Stated exercise: Print out every record exactly as it appears.

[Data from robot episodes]
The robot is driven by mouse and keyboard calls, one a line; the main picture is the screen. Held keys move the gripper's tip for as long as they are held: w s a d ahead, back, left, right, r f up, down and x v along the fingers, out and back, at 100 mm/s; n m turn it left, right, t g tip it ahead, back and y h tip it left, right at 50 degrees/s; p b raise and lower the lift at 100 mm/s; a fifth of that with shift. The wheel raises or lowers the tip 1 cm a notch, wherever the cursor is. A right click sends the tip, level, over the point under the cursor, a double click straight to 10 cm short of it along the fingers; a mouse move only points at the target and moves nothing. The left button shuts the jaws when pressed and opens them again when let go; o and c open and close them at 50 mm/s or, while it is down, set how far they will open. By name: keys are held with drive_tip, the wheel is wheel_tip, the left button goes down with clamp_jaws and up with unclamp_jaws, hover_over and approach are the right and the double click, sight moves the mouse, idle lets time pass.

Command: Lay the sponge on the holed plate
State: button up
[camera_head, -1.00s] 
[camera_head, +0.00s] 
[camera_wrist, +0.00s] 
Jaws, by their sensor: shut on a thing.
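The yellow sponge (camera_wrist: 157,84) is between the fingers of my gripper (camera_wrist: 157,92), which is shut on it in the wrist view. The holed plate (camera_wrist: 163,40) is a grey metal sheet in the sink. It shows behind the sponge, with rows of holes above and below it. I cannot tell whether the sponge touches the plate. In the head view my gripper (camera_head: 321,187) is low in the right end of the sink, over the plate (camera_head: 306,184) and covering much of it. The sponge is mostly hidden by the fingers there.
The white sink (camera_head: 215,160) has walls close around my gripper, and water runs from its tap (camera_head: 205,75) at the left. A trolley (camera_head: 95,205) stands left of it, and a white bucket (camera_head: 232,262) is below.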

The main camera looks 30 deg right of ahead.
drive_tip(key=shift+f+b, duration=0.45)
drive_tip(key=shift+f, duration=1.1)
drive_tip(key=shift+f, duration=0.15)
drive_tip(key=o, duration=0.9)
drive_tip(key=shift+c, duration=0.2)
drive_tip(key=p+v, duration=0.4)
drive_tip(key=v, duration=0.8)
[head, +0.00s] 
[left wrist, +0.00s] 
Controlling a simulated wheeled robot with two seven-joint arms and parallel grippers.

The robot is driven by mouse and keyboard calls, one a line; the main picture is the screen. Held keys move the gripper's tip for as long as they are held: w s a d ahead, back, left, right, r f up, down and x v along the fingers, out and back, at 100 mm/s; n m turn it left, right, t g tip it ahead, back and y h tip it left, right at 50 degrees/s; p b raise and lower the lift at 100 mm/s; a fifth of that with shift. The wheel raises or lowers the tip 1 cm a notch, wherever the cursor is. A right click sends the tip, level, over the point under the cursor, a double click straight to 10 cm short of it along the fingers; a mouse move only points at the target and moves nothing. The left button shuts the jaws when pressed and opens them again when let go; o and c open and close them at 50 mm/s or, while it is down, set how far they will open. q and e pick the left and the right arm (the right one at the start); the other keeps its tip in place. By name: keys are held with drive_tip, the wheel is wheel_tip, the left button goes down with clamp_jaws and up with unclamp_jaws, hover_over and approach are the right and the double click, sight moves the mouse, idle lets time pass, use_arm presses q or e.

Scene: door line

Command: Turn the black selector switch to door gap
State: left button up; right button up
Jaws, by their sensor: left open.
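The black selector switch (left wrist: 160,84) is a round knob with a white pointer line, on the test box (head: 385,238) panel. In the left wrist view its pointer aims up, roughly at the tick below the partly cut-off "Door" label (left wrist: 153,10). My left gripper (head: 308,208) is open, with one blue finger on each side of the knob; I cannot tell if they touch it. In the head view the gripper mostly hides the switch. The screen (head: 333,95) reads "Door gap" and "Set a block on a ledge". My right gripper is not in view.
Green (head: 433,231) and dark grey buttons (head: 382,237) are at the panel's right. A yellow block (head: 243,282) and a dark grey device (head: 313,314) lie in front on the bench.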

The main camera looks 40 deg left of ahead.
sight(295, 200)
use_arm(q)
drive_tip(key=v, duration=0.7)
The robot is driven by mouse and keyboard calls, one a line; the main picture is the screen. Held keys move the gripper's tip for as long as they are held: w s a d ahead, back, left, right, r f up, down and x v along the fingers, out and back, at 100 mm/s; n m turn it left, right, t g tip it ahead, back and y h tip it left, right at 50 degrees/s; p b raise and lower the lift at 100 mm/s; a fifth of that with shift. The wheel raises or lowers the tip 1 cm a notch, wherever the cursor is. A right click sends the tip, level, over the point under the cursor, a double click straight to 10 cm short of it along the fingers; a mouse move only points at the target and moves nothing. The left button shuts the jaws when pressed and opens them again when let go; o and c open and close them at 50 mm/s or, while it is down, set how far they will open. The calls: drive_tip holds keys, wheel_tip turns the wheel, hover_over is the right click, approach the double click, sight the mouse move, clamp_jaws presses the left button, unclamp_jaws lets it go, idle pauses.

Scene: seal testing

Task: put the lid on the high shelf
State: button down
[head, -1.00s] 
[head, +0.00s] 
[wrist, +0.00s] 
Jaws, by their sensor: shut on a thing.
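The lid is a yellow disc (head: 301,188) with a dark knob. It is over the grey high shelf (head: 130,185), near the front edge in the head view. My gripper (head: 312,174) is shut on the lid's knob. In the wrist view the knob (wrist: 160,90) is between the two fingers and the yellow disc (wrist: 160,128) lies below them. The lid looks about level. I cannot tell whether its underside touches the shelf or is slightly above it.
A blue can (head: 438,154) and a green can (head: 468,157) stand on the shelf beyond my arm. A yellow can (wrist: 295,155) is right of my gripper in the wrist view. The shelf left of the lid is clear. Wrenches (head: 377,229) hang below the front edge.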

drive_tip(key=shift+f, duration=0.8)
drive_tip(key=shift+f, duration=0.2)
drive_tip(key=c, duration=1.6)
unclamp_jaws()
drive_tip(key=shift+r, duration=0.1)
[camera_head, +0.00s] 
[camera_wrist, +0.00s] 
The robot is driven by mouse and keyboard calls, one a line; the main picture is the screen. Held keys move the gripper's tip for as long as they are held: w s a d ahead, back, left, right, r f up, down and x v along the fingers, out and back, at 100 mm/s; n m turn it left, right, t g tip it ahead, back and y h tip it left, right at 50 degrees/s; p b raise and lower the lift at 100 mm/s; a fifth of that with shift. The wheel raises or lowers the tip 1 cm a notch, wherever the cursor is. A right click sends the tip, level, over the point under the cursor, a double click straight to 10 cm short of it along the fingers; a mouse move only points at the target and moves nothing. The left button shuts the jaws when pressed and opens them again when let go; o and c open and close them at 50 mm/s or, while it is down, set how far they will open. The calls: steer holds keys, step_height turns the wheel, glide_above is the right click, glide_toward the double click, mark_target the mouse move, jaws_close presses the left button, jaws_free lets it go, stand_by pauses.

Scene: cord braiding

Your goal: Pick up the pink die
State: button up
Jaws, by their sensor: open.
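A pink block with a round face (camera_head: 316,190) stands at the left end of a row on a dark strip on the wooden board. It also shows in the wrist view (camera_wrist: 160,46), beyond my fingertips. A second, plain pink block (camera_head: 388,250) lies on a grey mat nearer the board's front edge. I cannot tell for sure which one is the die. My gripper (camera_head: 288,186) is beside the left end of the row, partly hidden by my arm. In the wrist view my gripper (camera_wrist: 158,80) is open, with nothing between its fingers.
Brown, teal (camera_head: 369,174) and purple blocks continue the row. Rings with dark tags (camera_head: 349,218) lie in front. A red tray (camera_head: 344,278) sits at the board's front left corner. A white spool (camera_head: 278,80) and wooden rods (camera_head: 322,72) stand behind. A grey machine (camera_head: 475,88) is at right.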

Complete answer:
The robot is driven by mouse and keyboard calls, one a line; the main picture is the screen. Held keys move the gripper's tip for as long as they are held: w s a d ahead, back, left, right, r f up, down and x v along the fingers, out and back, at 100 mm/s; n m turn it left, right, t g tip it ahead, back and y h tip it left, right at 50 degrees/s; p b raise and lower the lift at 100 mm/s; a fifth of that with shift. The wheel raises or lowers the tip 1 cm a notch, wherever the cursor is. A right click sends the tip, level, over the point under the cursor, a double click straight to 10 cm short of it along the fingers; a mouse move only points at the target and moves nothing. The left button shuts the jaws when pressed and opens them again when let go; o and c open and close them at 50 mm/s or, while it is down, set how far they will open. By name: keys are held with drive_tip, the wheel is wheel_tip, the left button goes down with clamp_jaws and up with unclamp_jaws, hover_over and approach are the right and the double click, sight moves the mouse, idle lets time pass.

Command: Lay the sponge on the holed plate
State: button up
[camera_head, -1.00s] 
[camera_head, +0.00s] 
[camera_wrist, +0.00s] 
Jaws, by their sensor: shut on a thing.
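The yellow sponge (camera_wrist: 157,84) is between the fingers of my gripper (camera_wrist: 157,92), which is shut on it in the wrist view. The holed plate (camera_wrist: 163,40) is a grey metal sheet in the sink. It shows behind the sponge, with rows of holes above and below it. I cannot tell whether the sponge touches the plate. In the head view my gripper (camera_head: 321,187) is low in the right end of the sink, over the plate (camera_head: 306,184) and covering much of it. The sponge is mostly hidden by the fingers there.
The white sink (camera_head: 215,160) has walls close around my gripper, and water runs from its tap (camera_head: 205,75) at the left. A trolley (camera_head: 95,205) stands left of it, and a white bucket (camera_head: 232,262) is below.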

The main camera looks 30 deg right of ahead.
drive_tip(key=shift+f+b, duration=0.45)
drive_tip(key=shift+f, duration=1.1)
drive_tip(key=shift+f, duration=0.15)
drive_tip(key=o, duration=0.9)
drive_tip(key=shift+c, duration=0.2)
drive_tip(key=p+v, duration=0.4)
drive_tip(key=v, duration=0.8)
[head, +0.00s] 
[left wrist, +0.00s] 
Controlling a simulated wheeled robot with two seven-joint arms and parallel grippers.

The robot is driven by mouse and keyboard calls, one a line; the main picture is the screen. Held keys move the gripper's tip for as long as they are held: w s a d ahead, back, left, right, r f up, down and x v along the fingers, out and back, at 100 mm/s; n m turn it left, right, t g tip it ahead, back and y h tip it left, right at 50 degrees/s; p b raise and lower the lift at 100 mm/s; a fifth of that with shift. The wheel raises or lowers the tip 1 cm a notch, wherever the cursor is. A right click sends the tip, level, over the point under the cursor, a double click straight to 10 cm short of it along the fingers; a mouse move only points at the target and moves nothing. The left button shuts the jaws when pressed and opens them again when let go; o and c open and close them at 50 mm/s or, while it is down, set how far they will open. q and e pick the left and the right arm (the right one at the start); the other keeps its tip in place. By name: keys are held with drive_tip, the wheel is wheel_tip, the left button goes down with clamp_jaws and up with unclamp_jaws, hover_over and approach are the right and the double click, sight moves the mouse, idle lets time pass, use_arm presses q or e.

Scene: door line

Command: Turn the black selector switch to door gap
State: left button up; right button up
Jaws, by their sensor: left open.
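The black selector switch (left wrist: 160,84) is a round knob with a white pointer line, on the test box (head: 385,238) panel. In the left wrist view its pointer aims up, roughly at the tick below the partly cut-off "Door" label (left wrist: 153,10). My left gripper (head: 308,208) is open, with one blue finger on each side of the knob; I cannot tell if they touch it. In the head view the gripper mostly hides the switch. The screen (head: 333,95) reads "Door gap" and "Set a block on a ledge". My right gripper is not in view.
Green (head: 433,231) and dark grey buttons (head: 382,237) are at the panel's right. A yellow block (head: 243,282) and a dark grey device (head: 313,314) lie in front on the bench.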

The main camera looks 40 deg left of ahead.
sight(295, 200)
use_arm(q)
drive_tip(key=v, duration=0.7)
The robot is driven by mouse and keyboard calls, one a line; the main picture is the screen. Held keys move the gripper's tip for as long as they are held: w s a d ahead, back, left, right, r f up, down and x v along the fingers, out and back, at 100 mm/s; n m turn it left, right, t g tip it ahead, back and y h tip it left, right at 50 degrees/s; p b raise and lower the lift at 100 mm/s; a fifth of that with shift. The wheel raises or lowers the tip 1 cm a notch, wherever the cursor is. A right click sends the tip, level, over the point under the cursor, a double click straight to 10 cm short of it along the fingers; a mouse move only points at the target and moves nothing. The left button shuts the jaws when pressed and opens them again when let go; o and c open and close them at 50 mm/s or, while it is down, set how far they will open. The calls: drive_tip holds keys, wheel_tip turns the wheel, hover_over is the right click, approach the double click, sight the mouse move, clamp_jaws presses the left button, unclamp_jaws lets it go, idle pauses.

Scene: seal testing

Task: put the lid on the high shelf
State: button down
[head, -1.00s] 
[head, +0.00s] 
[wrist, +0.00s] 
Jaws, by their sensor: shut on a thing.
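The lid is a yellow disc (head: 301,188) with a dark knob. It is over the grey high shelf (head: 130,185), near the front edge in the head view. My gripper (head: 312,174) is shut on the lid's knob. In the wrist view the knob (wrist: 160,90) is between the two fingers and the yellow disc (wrist: 160,128) lies below them. The lid looks about level. I cannot tell whether its underside touches the shelf or is slightly above it.
A blue can (head: 438,154) and a green can (head: 468,157) stand on the shelf beyond my arm. A yellow can (wrist: 295,155) is right of my gripper in the wrist view. The shelf left of the lid is clear. Wrenches (head: 377,229) hang below the front edge.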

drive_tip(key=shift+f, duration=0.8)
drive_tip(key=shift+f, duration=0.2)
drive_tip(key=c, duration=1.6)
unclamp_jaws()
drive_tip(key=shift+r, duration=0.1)
[camera_head, +0.00s] 
[camera_wrist, +0.00s] 
The robot is driven by mouse and keyboard calls, one a line; the main picture is the screen. Held keys move the gripper's tip for as long as they are held: w s a d ahead, back, left, right, r f up, down and x v along the fingers, out and back, at 100 mm/s; n m turn it left, right, t g tip it ahead, back and y h tip it left, right at 50 degrees/s; p b raise and lower the lift at 100 mm/s; a fifth of that with shift. The wheel raises or lowers the tip 1 cm a notch, wherever the cursor is. A right click sends the tip, level, over the point under the cursor, a double click straight to 10 cm short of it along the fingers; a mouse move only points at the target and moves nothing. The left button shuts the jaws when pressed and opens them again when let go; o and c open and close them at 50 mm/s or, while it is down, set how far they will open. The calls: steer holds keys, step_height turns the wheel, glide_above is the right click, glide_toward the double click, mark_target the mouse move, jaws_close presses the left button, jaws_free lets it go, stand_by pauses.

Scene: cord braiding

Your goal: Pick up the pink die
State: button up
Jaws, by their sensor: open.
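A pink block with a round face (camera_head: 316,190) stands at the left end of a row on a dark strip on the wooden board. It also shows in the wrist view (camera_wrist: 160,46), beyond my fingertips. A second, plain pink block (camera_head: 388,250) lies on a grey mat nearer the board's front edge. I cannot tell for sure which one is the die. My gripper (camera_head: 288,186) is beside the left end of the row, partly hidden by my arm. In the wrist view my gripper (camera_wrist: 158,80) is open, with nothing between its fingers.
Brown, teal (camera_head: 369,174) and purple blocks continue the row. Rings with dark tags (camera_head: 349,218) lie in front. A red tray (camera_head: 344,278) sits at the board's front left corner. A white spool (camera_head: 278,80) and wooden rods (camera_head: 322,72) stand behind. A grey machine (camera_head: 475,88) is at right.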

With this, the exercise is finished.